Ah, yes. Television. “Cops.” “America’s Most Wanted.” “The Six O’Clock News.” Old movies like “Hostage” or “Panic Room.” Watch enough television, you won’t ever leave the house. Or if you do, you’ll be packing heat. Missouri’s five-year-old concealed carry law owes a lot to fear itself. You watch enough television, it’s obvious that car-jackers and thugs are just around the corner, particularly — God forbid — if you have to go into the city.

People tend not to understand fear itself. In a recent issue of Psychology Today, Paul Slovic, a professor at the University of Oregon who studies the way people make decisions, notes that fear is hard-wired into the brain, always on the lookout for danger. “This is the way our ancestors evaluated risk before we had statistics,” he said.

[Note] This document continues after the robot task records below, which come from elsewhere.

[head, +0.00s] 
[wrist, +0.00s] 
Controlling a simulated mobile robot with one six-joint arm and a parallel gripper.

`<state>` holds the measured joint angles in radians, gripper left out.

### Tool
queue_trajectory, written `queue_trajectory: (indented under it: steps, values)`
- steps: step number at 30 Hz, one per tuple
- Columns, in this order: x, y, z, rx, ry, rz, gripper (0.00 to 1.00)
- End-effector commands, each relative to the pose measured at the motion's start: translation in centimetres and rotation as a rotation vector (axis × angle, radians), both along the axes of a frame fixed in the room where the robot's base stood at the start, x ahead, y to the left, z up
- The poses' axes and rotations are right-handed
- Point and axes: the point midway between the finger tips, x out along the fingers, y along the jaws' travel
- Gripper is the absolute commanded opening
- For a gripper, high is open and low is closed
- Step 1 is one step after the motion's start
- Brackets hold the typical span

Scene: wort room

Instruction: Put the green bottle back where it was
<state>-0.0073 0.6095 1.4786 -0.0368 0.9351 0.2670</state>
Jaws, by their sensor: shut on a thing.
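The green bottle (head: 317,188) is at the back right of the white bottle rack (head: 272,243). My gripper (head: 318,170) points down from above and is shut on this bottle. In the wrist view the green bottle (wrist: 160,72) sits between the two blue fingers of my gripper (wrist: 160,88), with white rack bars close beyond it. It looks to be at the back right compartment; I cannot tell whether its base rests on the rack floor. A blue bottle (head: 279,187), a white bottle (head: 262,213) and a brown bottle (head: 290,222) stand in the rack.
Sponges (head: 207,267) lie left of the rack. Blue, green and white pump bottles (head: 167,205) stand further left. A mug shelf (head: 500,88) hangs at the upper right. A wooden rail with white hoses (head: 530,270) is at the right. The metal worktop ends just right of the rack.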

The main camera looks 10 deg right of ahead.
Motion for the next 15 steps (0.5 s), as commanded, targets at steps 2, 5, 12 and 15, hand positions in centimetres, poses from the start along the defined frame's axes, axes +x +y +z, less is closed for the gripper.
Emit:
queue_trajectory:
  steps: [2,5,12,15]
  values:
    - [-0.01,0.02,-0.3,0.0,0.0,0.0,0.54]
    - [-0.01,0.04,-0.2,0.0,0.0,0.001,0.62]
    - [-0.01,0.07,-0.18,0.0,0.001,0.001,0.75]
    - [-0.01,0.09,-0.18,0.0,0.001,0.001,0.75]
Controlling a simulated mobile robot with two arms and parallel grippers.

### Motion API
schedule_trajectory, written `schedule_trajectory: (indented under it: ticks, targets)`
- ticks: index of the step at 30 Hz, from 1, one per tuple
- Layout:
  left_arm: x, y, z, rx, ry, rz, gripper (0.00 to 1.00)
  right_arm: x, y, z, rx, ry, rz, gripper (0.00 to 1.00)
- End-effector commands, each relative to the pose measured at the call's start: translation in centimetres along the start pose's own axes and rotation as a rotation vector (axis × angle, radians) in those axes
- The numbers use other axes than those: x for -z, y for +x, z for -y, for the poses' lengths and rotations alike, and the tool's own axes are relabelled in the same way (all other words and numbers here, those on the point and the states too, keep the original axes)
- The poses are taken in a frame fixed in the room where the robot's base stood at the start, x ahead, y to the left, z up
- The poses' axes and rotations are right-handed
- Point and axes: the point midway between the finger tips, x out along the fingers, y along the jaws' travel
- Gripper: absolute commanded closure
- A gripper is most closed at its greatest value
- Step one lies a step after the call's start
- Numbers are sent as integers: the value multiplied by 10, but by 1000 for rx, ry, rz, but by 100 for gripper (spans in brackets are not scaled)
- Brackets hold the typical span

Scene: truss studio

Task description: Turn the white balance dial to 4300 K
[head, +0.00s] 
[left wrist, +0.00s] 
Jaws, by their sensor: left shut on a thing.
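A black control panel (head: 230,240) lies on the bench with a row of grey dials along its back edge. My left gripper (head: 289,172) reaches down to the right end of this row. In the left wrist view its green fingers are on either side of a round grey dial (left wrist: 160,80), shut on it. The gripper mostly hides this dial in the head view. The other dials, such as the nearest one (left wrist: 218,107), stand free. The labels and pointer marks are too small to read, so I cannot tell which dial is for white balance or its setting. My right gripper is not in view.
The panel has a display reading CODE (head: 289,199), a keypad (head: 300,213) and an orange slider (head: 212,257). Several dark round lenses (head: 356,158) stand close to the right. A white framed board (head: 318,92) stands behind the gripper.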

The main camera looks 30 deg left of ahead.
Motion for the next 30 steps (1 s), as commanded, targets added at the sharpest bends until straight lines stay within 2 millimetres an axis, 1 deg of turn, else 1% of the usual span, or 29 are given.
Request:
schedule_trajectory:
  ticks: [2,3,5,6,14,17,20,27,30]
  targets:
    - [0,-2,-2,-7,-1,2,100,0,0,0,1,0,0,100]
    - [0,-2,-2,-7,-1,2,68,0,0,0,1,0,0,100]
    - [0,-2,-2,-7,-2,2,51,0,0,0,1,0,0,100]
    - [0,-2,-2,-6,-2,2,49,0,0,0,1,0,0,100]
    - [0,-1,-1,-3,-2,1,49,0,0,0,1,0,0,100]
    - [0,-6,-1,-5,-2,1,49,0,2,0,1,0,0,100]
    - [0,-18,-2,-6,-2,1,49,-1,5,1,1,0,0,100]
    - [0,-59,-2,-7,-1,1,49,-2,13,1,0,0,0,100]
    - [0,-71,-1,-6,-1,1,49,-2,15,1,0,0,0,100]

Thus we fear snakes and falls from high places, but not things that haven’t had time to be wired into the brain, bicycling without helmets, for example. Fear is an emotional response, not a reasoned one. No matter how long the odds against experiencing similar trauma, the more people are exposed to scary things (the Shawn Hornbeck kidnapping, for instance, or TV images of plane crashes), the more they come to fear them.

Our view: If it makes you feel safer, by all means buy a house in Paranoia Acres or the Villas at Trepidation Creek. It’s an extra $2,500, money that you’ll be more likely to recoup by putting in a nicer kitchen or bathroom, but if it makes you feel safe, go for it. You could also wire your home with a $10,000 security system, get a concealed-carry permit and a Doberman.

Odds are overwhelmingly against your ever needing the help they provide, but if you’re fearful, go ahead and spend the dough.

But understand you’re thinking with your fears and not your head. Only about 1 in every 2,200 cases of child abduction or disappearance can be attributed to persons unknown to the child or family. The FBI’s Uniform Crime Statistics indicated that some 80 percent of homicides are committed by persons known by the victims. Most of the rest of them involve young males, alcohol and drugs.

But on your way out to Wentzville to look at houses, be sure to buckle your seat belt.

4 comments

Comments are closed.

Personally, I think this is silly - especially in Wentzville. And it is true, parental concern about kidnapping is WAY overblown. But that doesn’t justify the other comments here. In fact, concealed carry, and defensive use of firearms in general, is a good thing. And nobody would benefit more from such things than those living in the crime riddled areas of the city, certain inner-ring suburbs, and unincorporated areas of north county, where the thugs are armed, the cops are drowning, and the good people live in constant fear.

— Nick Kasoff
11:45 am September 4th, 2008

“Our view: If it makes you feel safer, by all means buy a house in Paranoia Acres or the Villas at Trepidation Creek.”

You might have added: By all means give up smoking, go on a diet, buy an exercise machine, support nationalized health care and promote more gun control. Are those also “thinking with your fears and not your head?”

Based on editorial history the editorial board must define the rationality of “fear” based on your own biased perceptions? Do you not even recognize how patently arrogant and condescending the above editorial is? Is this editorial an individual’s offering of wisdom for your readers or does the entire board sign off on this attempt at subtle ridicule of suburbia?

— A#
12:06 pm September 4th, 2008

Fear based on a rastional assessment of the situation is normal and healthy. To often, however, fear is based on misinformation (listen to Rush or Bush talk about Bin Laden comming to get all of us) or out right lies (Bush/Cheney and nuclear weapons in Iraq).
If you have the type of money to buy a security system for your house, by all means make yourself feel safer, but the fact that someone feels insecure enough to have an emotional need to barricade themselves behind cameras and walls usually means that society has a much bigger problem. I thought George and his gang were suppose to be making us safer, or at least feel safer. What has his $6,000,000,000,000 (Trillion) debt bought us besides more money for the rich and large corporations.
I use to be a McCain supporter, but it’s difficult to support someone who wants to stay in someone else’s country for 100 years just so we can feel safer.

— DC
8:12 pm September 4th, 2008

DC… The “bigger problem” you refer to may be the members of our society, like the editorial board and apparently yourself, who feel empowered to decide what is rational for the rest of us and use the powers of government to impose your will. When the “boogie man” G.W. Bush is no longer in the picture, leftists will be searching for another excuse for their failed philosophy.

Many of your fellow Americans agree that Bush is a poor leader and inept President. But, we also recognize that as government worshipers keep enlarging their federal church; they gave him the powers. The awesome power of government is no longer distributed through town halls, county seats, and state houses. The left wanted an omnipotent, collectivist, federal government in Washington, D.C. Now you have it, but try to blame those who warned against it.

Left wing government worshipers remind me of the snake handling congregations in Appalachia. They add more and more vipers to their bureaucratic altar in D.C. and then act surprised when they strike.